AU Deputy Chairperson Haddadi urges paradigm shift in global cooperation at WBG/IMF Spring Meetings

INTERNATIONAL (NPA) — The African Union Commission (AUC) has urged a fundamental shift in multilateral cooperation to support job creation and economic transformation across the continent.
Speaking at the Joint Ministerial Committee of the Boards of Governors of the World Bank Group and the International Monetary Fund during the 2026 Spring Meetings in Washington, AUC Deputy Chairperson Selma Malika Haddadi stressed that Africa’s demographic strength must be harnessed through deliberate action to create more and better‑paid jobs.
“For Africa, this is not an abstract policy question. It is an urgent development, economic, and stability imperative,” Haddadi said. She emphasised that Africa’s greatest asset is its people, particularly youth and women, but warned that prosperity will only be realised if enabling conditions are created.
The Deputy Chairperson welcomed the World Bank report’s central message that job creation requires deliberate investment in infrastructure, digital public systems, skills development, institutional strengthening, regulatory certainty, and private sector growth. “Job creation does not happen by chance, but requires deliberate action to build the right enabling environment,” she noted.
Haddadi, however, criticised the current multilateral system, saying it has not consistently provided the robust and predictable support needed for Africa’s transformation. “Too often, support remains fragmented, reactive, and insufficiently aligned with regional and continental development priorities and opportunities,” she said.

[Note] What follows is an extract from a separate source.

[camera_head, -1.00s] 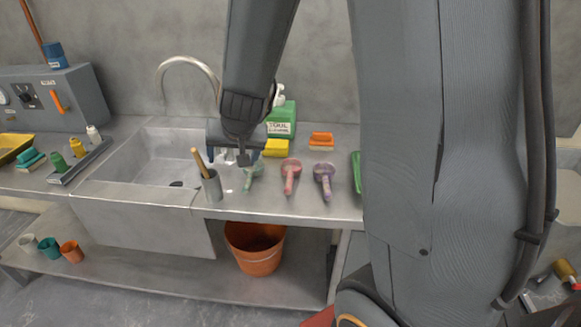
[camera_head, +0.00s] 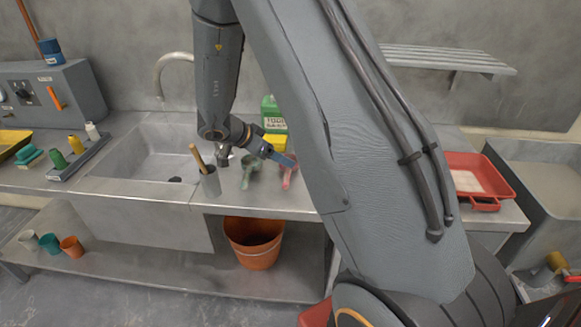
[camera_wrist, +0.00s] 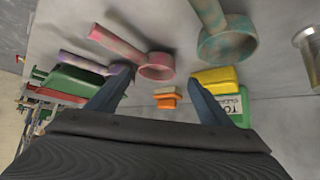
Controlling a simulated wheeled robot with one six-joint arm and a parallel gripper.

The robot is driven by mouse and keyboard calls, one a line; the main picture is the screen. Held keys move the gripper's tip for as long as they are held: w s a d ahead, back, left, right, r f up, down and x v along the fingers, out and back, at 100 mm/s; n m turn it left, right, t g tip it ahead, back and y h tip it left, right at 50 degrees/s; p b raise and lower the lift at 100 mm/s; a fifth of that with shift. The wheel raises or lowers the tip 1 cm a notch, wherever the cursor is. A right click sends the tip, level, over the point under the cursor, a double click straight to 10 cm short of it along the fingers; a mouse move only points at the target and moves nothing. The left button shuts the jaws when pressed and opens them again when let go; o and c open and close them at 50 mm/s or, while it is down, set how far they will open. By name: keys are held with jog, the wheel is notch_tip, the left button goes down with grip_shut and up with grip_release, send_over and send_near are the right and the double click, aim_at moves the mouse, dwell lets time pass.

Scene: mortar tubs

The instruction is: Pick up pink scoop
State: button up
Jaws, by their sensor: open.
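The pink scoop (camera_head: 287,178) lies on the steel counter, partly hidden by my gripper and arm in the head view. In the wrist view the pink scoop (camera_wrist: 153,66) has its round cup just beyond the space between my fingertips, its handle reaching to the upper left. My gripper (camera_head: 281,158) is open and empty, near the pink scoop; contact is not visible. The green scoop (camera_head: 250,170) lies left of it in the head view and at upper right in the wrist view (camera_wrist: 228,42). A purple scoop (camera_wrist: 95,64) lies on the other side, hidden in the head view.
A metal cup with a wooden-handled tool (camera_head: 210,183) stands by the sink (camera_head: 150,170). Behind the scoops are a yellow sponge (camera_wrist: 215,77), a green jug (camera_wrist: 241,105) and an orange brush (camera_wrist: 166,98). A green tray (camera_wrist: 75,82) lies beyond the purple scoop.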

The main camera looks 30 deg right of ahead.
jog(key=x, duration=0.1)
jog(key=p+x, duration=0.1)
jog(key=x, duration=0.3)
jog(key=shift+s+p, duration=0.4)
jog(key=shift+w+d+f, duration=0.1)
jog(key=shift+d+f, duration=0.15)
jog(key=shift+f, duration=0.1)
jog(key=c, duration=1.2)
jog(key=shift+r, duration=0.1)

She pointed to frameworks such as Agenda 2063 and the African Continental Free Trade Area (AfCFTA) as evidence of Africa’s political resolve and institutional capacity to drive reforms. Member States, she added, are undertaking difficult reforms to strengthen competitiveness, enterprise, and employment.

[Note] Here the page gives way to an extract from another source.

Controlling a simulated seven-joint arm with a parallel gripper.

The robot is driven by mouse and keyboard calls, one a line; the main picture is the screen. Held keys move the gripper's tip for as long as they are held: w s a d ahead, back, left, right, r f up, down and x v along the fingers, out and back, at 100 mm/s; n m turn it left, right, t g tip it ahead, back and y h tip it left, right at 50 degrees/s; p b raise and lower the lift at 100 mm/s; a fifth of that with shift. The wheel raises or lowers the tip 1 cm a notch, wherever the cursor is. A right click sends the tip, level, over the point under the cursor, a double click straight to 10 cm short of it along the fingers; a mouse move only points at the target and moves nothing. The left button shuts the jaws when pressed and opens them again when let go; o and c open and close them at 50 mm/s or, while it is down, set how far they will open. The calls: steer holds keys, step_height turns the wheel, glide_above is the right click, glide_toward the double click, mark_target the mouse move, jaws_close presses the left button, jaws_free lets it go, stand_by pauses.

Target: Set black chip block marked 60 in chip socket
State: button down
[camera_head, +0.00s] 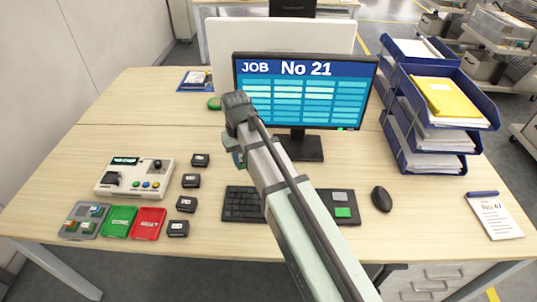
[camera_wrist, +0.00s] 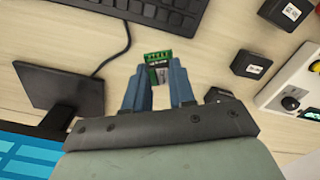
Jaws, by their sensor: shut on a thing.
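My gripper (camera_wrist: 160,78) is shut on a small piece (camera_wrist: 158,58) with a green, gold-edged top and a dark, pale-marked body. No number is readable on it. In the head view my arm hides most of the gripper, above the desk left of the monitor stand. Several black chip blocks with white labels stand in a column left of the keyboard, among them a far one (camera_head: 200,160) and a near one (camera_head: 178,229). One block (camera_wrist: 251,64) shows in the wrist view; its label is too small to read surely. I cannot tell which part is the chip socket.
A pale console (camera_head: 143,187) with knobs and buttons stands left of the blocks. In front lie a grey tray (camera_head: 78,237) with small green pieces, a green case (camera_head: 119,221) and a red case (camera_head: 148,223). The keyboard (camera_head: 243,204) and monitor (camera_head: 305,95) are near my arm.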

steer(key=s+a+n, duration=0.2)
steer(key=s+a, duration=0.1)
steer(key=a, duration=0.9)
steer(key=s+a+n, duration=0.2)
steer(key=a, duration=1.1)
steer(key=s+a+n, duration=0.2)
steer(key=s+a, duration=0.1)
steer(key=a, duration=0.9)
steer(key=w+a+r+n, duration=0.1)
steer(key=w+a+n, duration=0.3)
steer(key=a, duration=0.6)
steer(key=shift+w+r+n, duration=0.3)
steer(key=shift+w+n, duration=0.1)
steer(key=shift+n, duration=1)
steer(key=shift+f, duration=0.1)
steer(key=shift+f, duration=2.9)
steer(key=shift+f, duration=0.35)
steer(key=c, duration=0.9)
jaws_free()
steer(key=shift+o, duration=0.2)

The AU–World Bank partnership, Haddadi said, has elevated the conversation by linking jobs more clearly to infrastructure, energy, trade, skills, industrialisation, and financial inclusion. What is now required, she argued, is a paradigm shift: “From fragmented initiatives to coordinated delivery, from short‑term interventions to long‑term transformation, and from dialogue to implementation at scale.”
In closing, Haddadi underscored that job creation is central to Africa’s future. “Creating the enabling environment for more and better‑paid jobs is not peripheral to Africa’s future. It is central to resilience, dignity, and shared prosperity,” she said.